The first shot in The Merry Gentleman, an austere, nearly pitch-perfect character study of two mismatched yet ideally matched souls, is of actor Michael Keaton, sitting on a park bench.—He is Frank Logan, who when not wielding a gun is sitting at a sewing table in a men’s custom clothing shop.—He flickers to life when he meets Kate Frazier (Kelly Macdonald), a runaway battered wife. He’s hunkered down on a rooftop and peering through a gun scope when he suddenly sees a brightly illuminated woman standing in a window and holding her hands, palms up, in what appears to be a gesture of supplication. They strike up a friendship. While joy seems too remote, too far out of reach, they seem to bring each other comfort. Mr. Keaton succeeds in being true to something the movies tend to forget: that other people’s relationships are often mysterious. Manohla Dargis, NY Times.
July 31-Aug 6
Shoot the Piano Player (classic)
Dir: Francois Truffaut, (France), 1960, 92 min.

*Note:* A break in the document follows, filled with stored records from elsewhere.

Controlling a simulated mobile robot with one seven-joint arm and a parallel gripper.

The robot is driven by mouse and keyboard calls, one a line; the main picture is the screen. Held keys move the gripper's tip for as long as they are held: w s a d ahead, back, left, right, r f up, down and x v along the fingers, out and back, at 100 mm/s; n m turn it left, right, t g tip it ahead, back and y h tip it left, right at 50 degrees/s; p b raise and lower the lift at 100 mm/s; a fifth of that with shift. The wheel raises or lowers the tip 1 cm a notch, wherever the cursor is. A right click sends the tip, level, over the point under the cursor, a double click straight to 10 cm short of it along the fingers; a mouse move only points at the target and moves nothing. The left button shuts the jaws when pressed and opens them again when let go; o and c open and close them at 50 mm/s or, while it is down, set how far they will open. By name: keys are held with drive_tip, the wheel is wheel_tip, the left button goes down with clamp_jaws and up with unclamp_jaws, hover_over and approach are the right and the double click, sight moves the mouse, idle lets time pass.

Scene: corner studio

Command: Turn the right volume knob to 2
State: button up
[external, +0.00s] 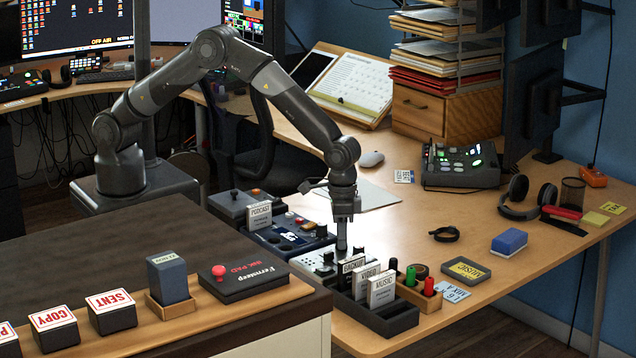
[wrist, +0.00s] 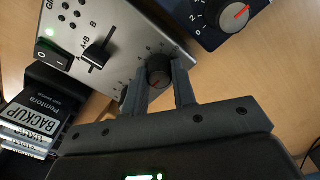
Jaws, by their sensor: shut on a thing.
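My gripper (wrist: 161,88) points down with one finger on each side of a small dark round knob (wrist: 158,70), and is shut on it. The knob sits on a silver panel (wrist: 125,62) with small marks around it. The numbers by this knob and its exact setting are too small to read. In the external view my gripper (external: 342,248) is down at the silver panel (external: 308,263) and hides the knob.
The blue box (external: 283,238) lies behind.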

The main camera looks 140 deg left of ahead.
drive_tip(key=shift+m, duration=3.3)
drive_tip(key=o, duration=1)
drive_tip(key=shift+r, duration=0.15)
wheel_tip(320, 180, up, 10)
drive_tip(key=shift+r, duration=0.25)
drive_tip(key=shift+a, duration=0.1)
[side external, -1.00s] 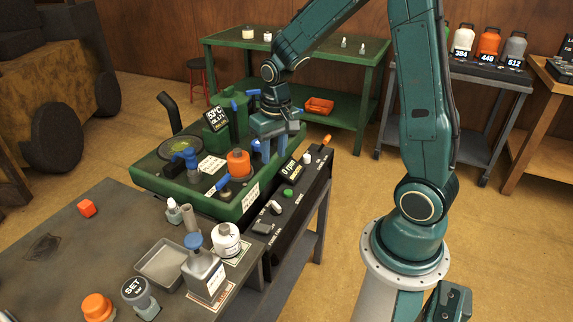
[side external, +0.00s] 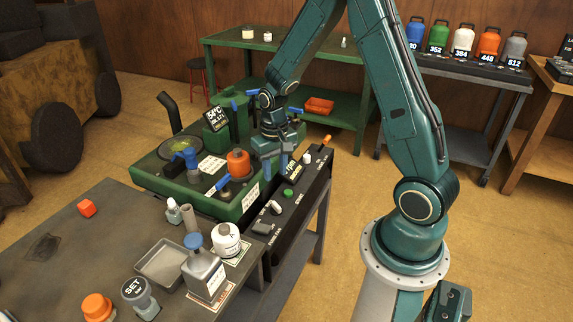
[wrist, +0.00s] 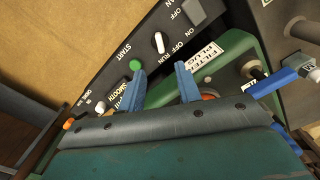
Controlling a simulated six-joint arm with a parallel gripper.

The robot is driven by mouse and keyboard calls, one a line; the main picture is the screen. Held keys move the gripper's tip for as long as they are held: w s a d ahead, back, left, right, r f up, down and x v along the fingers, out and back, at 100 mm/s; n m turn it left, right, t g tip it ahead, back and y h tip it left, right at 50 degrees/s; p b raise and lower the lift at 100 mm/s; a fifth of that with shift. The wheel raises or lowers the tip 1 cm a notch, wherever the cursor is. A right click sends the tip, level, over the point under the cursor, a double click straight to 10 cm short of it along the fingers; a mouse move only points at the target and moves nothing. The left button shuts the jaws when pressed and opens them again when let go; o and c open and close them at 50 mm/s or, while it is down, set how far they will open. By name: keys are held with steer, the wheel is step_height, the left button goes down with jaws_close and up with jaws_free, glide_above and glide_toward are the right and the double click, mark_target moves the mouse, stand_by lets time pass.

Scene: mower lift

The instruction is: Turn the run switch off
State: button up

In French, w/English subtitles.
François Truffaut’s marvelously atmospheric 1960 Parisian noir Shoot the Piano Player, is a fine—display of the young director’s burgeoning talent. Legendary French singer Charles Aznavour gives his best screen performance as the embittered dive-bar pianist, Charlie, who has retreated into gutter-level obscurity and cares only about the little brother he’s raising. Between the two thugs chasing his no-account older brother, the tomboy waitress who knows his secret and the prostitute next door, who occasionally throws him a freebie, life is going to challenge hard-bitten Charlie to get over his long-dead wife and give a crap about this crazy world again. Shot in a fluid, freewheeling style that pays tribute to the American art forms Truffaut loved best — B-movies and jazz — Shoot the Piano Player is nonetheless a distinctively postwar Parisian creation, cold-blooded and sentimental and wounded and whimsical, all at the same time. Andrew O’Hehir, Salon.com.